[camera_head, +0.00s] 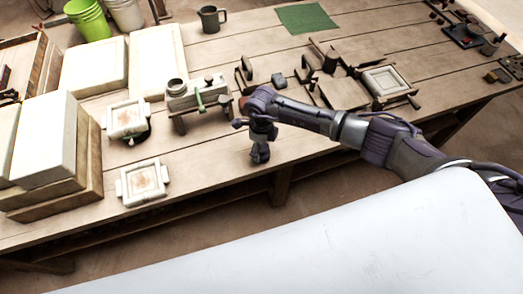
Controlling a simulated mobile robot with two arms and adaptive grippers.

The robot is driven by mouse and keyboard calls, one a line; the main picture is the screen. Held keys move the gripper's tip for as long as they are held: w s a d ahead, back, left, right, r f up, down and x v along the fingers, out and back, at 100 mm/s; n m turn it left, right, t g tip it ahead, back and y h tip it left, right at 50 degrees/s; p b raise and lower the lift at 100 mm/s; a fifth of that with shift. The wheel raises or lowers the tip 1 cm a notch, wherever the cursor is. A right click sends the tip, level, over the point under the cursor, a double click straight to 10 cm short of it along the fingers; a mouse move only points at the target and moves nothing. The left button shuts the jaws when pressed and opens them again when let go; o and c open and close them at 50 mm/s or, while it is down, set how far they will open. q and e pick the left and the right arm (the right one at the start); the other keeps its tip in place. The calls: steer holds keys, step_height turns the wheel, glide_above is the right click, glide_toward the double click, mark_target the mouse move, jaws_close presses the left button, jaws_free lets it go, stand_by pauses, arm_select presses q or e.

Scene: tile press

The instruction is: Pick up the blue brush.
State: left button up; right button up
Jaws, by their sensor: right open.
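I cannot clearly make out a blue brush in the head view. A small dark bluish block (279,80) lies on the wooden table (225,175) right of the press-like stand, but it is too small to tell what it is. My right arm reaches in from the right over the table. My right gripper (260,153) points down near the table's front edge, open, with nothing visible in it. It is in front of and left of the bluish block. My left gripper is not in view.
Two framed tiles (143,183) (127,119) lie left of my right gripper. Pale slabs (40,140) are stacked at the left. A mug (212,19) and green cloth (306,18) lie at the back. Tools and a small frame (386,80) are at right.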

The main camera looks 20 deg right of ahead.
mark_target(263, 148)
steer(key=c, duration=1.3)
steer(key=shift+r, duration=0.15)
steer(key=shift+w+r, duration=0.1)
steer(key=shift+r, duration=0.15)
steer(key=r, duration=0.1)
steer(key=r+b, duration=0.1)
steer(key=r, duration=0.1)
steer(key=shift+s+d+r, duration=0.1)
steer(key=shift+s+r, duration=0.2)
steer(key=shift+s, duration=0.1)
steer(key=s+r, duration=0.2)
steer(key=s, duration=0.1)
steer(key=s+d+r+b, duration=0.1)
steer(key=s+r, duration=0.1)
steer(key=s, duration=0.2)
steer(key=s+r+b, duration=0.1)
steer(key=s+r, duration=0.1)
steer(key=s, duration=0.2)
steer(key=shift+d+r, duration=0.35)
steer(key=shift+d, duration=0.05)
=-=-=-=-=
The required output is an exact reproduction of the lines starting at the one that contains "The instruction is: Pick up the blue brush." and ending at the one that contains "State: left button up; right button up". Both boundary lines belong to it.

The instruction is: Pick up the blue brush.
State: left button up; right button up

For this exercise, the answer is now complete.